Sometimes (well, let’s be honest, often) we find ourselves begrimed in spiritual sin. We’ve told a lie, broken a promise, passed on some gossip, snapped at our child, or committed some other sin(s). Sin is falling short of God’s standard of holiness. And if we are used to keeping short accounts, we feel pretty sick about unconfessed sin. It’s awful. And we go to God to get cleansed. We repent. When we confess our sins, He is faithful and just to forgive us our sins, and cleanse us from all unrighteousness. Forgiveness is like taking a wonderful soapy bath on the inside. Forgiveness cleanses, and we feel clean.
But there is another way to get grimy. Sometimes you may be standing too close to someone else when they are spewing out sin all over the place. It could be at the office where all your co-workers are gossiping and backstabbing and taking the Lord’s name in vain. It could be at school where your classmates are lying and cheating and being disrespectful. Whenever we are in the presence of other people’s sins, we can get soiled. It’s kind of like walking too close to the curb when the big truck drives by and spatters mud all over you. You didn’t actually commit the sin yourself, but you were in the danger zone and got covered with mud. You need a bath.
Sometimes this kind of spiritual dirt makes you feel like you have sinned yourself. But the truth is, someone else did. Maybe your boss blew up at you and said all kinds of rude things that were not true, and there you were, getting covered with mud. Maybe your friend unloaded on you, spilling out all her bitterness toward the world, and now you feel yucky. You may think you must have something to confess because you feel so rotten, but when you examine your heart in the situation, you just can’t figure it out, and you still feel cruddy. Well, here’s my theory.
The Scripture says that we are to see that no root of bitterness spring up, because a root of bitterness can defile many. Other people’s anger and bitterness is contaminating, and you may be on the receiving end of their resentments. Well here’s what you can do about it.
When you’re dirty, you need to get a bath, no matter how you acquired the dirt. If you went out and rolled in a ditch, then you are to blame for being a filthy mess. But if you got blasted by that truck that hit the mud puddle, then you’re still dirty. Go to Christ and ask Him to clean you up. Ask Him to cleanse you (you need it!) and forgive you of all unrighteousness. Forgive the person who is responsible. Thank God for the way He cleanses our hearts and minds. And then quit thinking about the careless truck driver. Press on.

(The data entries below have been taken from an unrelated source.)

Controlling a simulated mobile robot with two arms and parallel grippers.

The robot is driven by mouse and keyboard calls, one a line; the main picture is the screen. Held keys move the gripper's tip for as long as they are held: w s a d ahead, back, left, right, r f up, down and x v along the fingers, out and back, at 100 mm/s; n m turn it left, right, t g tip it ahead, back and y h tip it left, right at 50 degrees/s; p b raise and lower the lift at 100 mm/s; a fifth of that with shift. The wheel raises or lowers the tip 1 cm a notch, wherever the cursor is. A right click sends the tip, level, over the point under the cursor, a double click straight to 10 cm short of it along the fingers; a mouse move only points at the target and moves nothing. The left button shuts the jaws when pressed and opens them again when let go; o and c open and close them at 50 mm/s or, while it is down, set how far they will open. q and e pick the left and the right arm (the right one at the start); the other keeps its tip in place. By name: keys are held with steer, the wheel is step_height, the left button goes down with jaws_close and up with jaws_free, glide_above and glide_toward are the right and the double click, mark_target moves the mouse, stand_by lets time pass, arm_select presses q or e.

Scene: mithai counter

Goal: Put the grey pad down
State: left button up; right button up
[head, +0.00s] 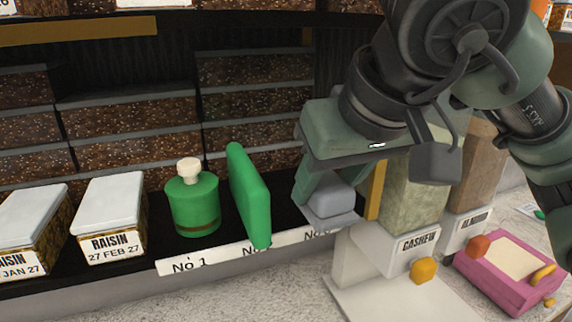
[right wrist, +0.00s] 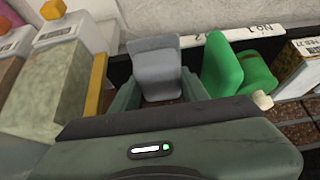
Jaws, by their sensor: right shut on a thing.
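The grey pad (head: 332,204) is a small light-grey block at the third place on the black shelf, above the right end of the white label strip (head: 215,257). My right gripper (head: 322,186) points down and is shut on it. In the right wrist view the grey pad (right wrist: 155,66) sits between the two green fingers. I cannot tell whether its underside touches the shelf. The pad partly covers the third label. My left gripper is not in view.
A green upright slab (head: 249,195) and a green bottle (head: 192,200) stand left of the pad. A yellow divider (head: 375,190) and the cashew container (head: 412,205) are close on its right. A pink box (head: 510,272) lies farther right. Stacked boxes fill the back.

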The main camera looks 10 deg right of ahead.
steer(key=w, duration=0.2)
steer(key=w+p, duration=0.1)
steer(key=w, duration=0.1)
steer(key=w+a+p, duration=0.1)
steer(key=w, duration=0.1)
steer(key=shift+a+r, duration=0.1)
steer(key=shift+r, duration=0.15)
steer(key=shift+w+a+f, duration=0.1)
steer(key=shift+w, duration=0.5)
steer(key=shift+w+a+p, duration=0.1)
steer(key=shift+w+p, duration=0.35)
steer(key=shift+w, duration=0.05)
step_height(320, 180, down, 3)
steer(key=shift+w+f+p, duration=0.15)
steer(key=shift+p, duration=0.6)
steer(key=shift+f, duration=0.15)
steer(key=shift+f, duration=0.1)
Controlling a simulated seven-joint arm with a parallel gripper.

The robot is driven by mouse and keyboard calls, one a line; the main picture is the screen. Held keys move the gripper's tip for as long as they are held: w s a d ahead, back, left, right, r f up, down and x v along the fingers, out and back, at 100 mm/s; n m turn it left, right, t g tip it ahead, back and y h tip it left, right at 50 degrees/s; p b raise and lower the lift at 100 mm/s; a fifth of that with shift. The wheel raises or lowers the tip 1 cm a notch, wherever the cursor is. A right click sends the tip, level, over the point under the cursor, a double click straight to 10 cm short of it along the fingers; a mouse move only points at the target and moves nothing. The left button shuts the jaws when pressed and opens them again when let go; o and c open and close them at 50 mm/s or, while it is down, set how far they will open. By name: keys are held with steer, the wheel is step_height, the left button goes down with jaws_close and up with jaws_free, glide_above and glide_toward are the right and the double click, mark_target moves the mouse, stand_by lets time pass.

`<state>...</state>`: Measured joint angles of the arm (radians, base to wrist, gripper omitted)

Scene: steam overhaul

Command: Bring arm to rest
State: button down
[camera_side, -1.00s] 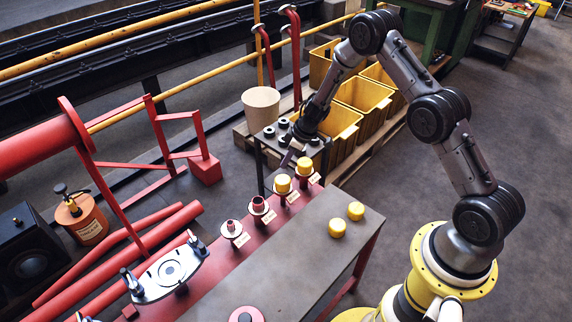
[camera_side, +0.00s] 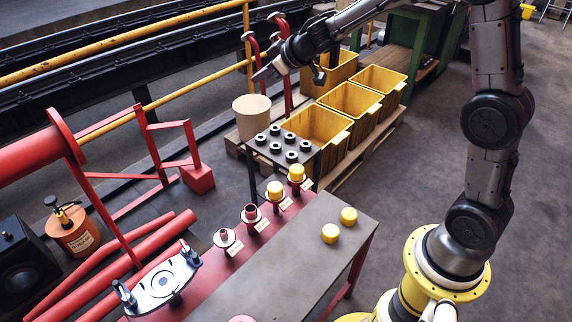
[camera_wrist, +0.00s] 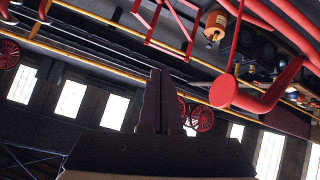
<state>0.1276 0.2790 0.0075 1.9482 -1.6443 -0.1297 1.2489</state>
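Below are a small stand with black rings (camera_side: 276,144), yellow bins (camera_side: 352,112) and a beige bucket (camera_side: 252,117). A work table (camera_side: 290,256) carries yellow caps (camera_side: 348,216) and posts. A yellow rail (camera_side: 180,100) crosses behind. Floor at right is clear.

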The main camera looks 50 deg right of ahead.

In the future, pray preventatively (I know, I think I made up that word). On your way to work, ask God to shield you and protect you. When your friend starts in with her load of complaints, get your guard up. Move away from the curb while you speak to her. If you start looking out for this, you may find that you can navigate away from the curb at the right moment. But even if you don’t make it in time, God can take care of both kinds of spiritual dirt.